4. Московские стрельцы в обороне Чигирина в 1678 г. и 2-м Чигиринском походе армии Г. Г. Ромодановского

Одним из наиважнейших источников, содержащих информацию о фактах второй обороны Чигирина, является неоднократно цитированный выше «Дневник» полковника П. Гордона. Немаловажно, что часть этого документа, рассказывающая о второй Чигиринской кампании, значительно отличается от повествования о первой обороне города. В первом случае Гордон писал на основе чужого рассказа, не будучи очевидцем. По всей вероятности, черновой вариант этой части «Дневника» хранился в доме полковника в Москве.

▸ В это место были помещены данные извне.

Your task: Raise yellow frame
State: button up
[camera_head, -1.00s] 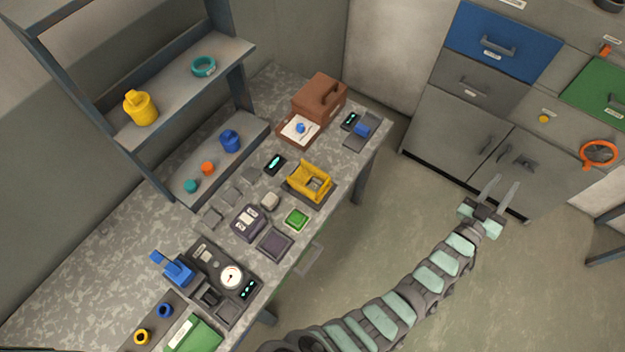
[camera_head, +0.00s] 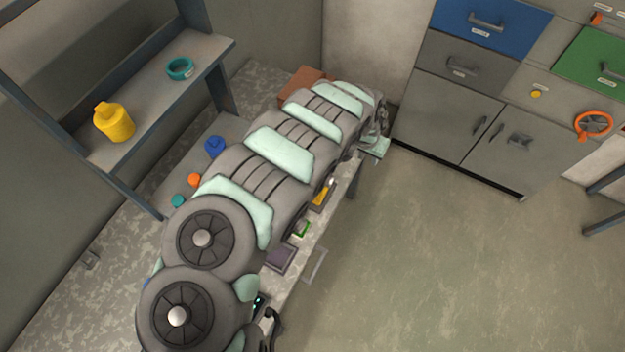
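The yellow frame (camera_head: 321,195) is on the workbench, mostly hidden behind my arm. Only a small yellow part of it shows below the arm's lower edge. My arm stretches across the bench from the lower left to the upper right. My gripper (camera_head: 375,147) is at the far right end of the bench, beyond the frame. Only part of its pale housing shows, and its fingers cannot be made out.
A purple-grey pad (camera_head: 279,258) and a green-edged block (camera_head: 302,229) show by the bench's front edge. A brown box (camera_head: 299,84) is partly covered by my arm. A shelf with a yellow canister (camera_head: 114,122) stands at left. Floor at right is clear.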

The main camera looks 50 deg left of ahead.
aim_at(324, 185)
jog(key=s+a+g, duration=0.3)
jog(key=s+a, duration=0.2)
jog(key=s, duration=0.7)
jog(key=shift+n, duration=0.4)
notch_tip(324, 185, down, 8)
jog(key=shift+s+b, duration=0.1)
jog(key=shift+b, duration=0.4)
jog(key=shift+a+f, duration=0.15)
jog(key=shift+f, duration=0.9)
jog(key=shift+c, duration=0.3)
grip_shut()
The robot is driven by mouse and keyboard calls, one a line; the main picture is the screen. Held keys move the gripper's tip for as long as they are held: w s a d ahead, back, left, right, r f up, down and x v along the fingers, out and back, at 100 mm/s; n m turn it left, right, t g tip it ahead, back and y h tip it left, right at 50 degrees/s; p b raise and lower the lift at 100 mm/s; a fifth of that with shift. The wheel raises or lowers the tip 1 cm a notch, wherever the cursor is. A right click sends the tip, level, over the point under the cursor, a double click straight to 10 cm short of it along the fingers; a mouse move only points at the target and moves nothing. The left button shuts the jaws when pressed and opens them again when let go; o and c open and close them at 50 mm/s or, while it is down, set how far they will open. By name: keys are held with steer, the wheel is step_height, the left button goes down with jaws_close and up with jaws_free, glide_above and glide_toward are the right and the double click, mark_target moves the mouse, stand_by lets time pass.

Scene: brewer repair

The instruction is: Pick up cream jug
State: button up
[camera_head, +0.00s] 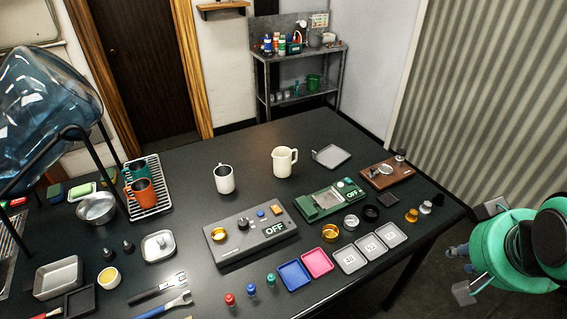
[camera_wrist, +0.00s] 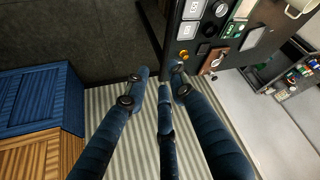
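The cream jug (camera_head: 284,163) stands upright on the dark table, towards its back, with its handle on the right. Part of a pale vessel, apparently the same jug (camera_wrist: 297,8), shows at the top right edge of the wrist view. My gripper (camera_wrist: 160,75) has blue fingers, spread apart with nothing between them. In the camera_head view my gripper (camera_head: 457,251) is at the right, off the table's right edge and far from the jug.
A white mug (camera_head: 224,179) stands left of the jug; a grey tray (camera_head: 331,156) lies right of it. The grey OFF box (camera_head: 250,232) and green scale (camera_head: 329,201) are in front. Blue and wooden crates (camera_wrist: 40,100) stand left in the wrist view.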

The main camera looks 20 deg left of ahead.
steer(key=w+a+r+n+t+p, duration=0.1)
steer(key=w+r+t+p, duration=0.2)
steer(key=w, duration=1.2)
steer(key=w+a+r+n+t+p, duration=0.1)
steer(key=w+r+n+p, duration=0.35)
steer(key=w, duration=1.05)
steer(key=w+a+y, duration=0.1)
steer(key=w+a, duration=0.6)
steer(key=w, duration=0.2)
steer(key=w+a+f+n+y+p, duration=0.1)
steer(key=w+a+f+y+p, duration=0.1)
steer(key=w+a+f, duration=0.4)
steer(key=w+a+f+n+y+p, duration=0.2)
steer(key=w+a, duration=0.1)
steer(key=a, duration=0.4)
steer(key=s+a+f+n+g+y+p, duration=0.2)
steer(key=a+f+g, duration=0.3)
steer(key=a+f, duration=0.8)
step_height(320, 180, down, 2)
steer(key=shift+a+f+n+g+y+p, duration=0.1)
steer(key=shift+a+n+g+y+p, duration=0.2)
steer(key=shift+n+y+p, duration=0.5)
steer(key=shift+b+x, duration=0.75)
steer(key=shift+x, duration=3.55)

Но во второй кампании Гордон был одним из старших офицеров гарнизона, позднее – комендантом крепости, т. е. самым прямым и непосредственным участником. Интересно, что эта часть «Дневника» была создана Гордоном позже осады, в которой он «лишился всякого имущества», и также составлена из двух частей, рассказа об обороне крепости и данных о действиях армии князя Ф. Ромодановского и гетмана И. Самойловича. Об обороне Гордон писал как очевидец, а рассказ о боях полевой армии составил из чужих воспоминаний и донесений. На рубеже 80-х гг. XVII в. Гордон объединил вторую часть с первой и значительно отредактировал получившийся вариант с учетом сложной политической обстановки в столице[407]. Очевидно, генерал хотел, чтобы при любой власти, будь то Петр или Софья, его репутация и заслуги были бы учтены и не забыты. Кроме того, Гордон не входил в число друзей и сторонников убитого восставшими стрельцами Г. Ромодановского, поэтому дневниковые записи содержат очень много негативных и даже язвительных оценок действий воеводы. Также работа изобилует критикой русского гарнизона Чигирина и постоянным подчеркиванием заслуг, мнимых и реальных, самого Гордона. Таким образом, вторая часть «Дневника» П. Гордона является источником информации, к которому следует подходить крайне внимательно, особенно к оценочным суждениям автора, даваемым им характеристикам.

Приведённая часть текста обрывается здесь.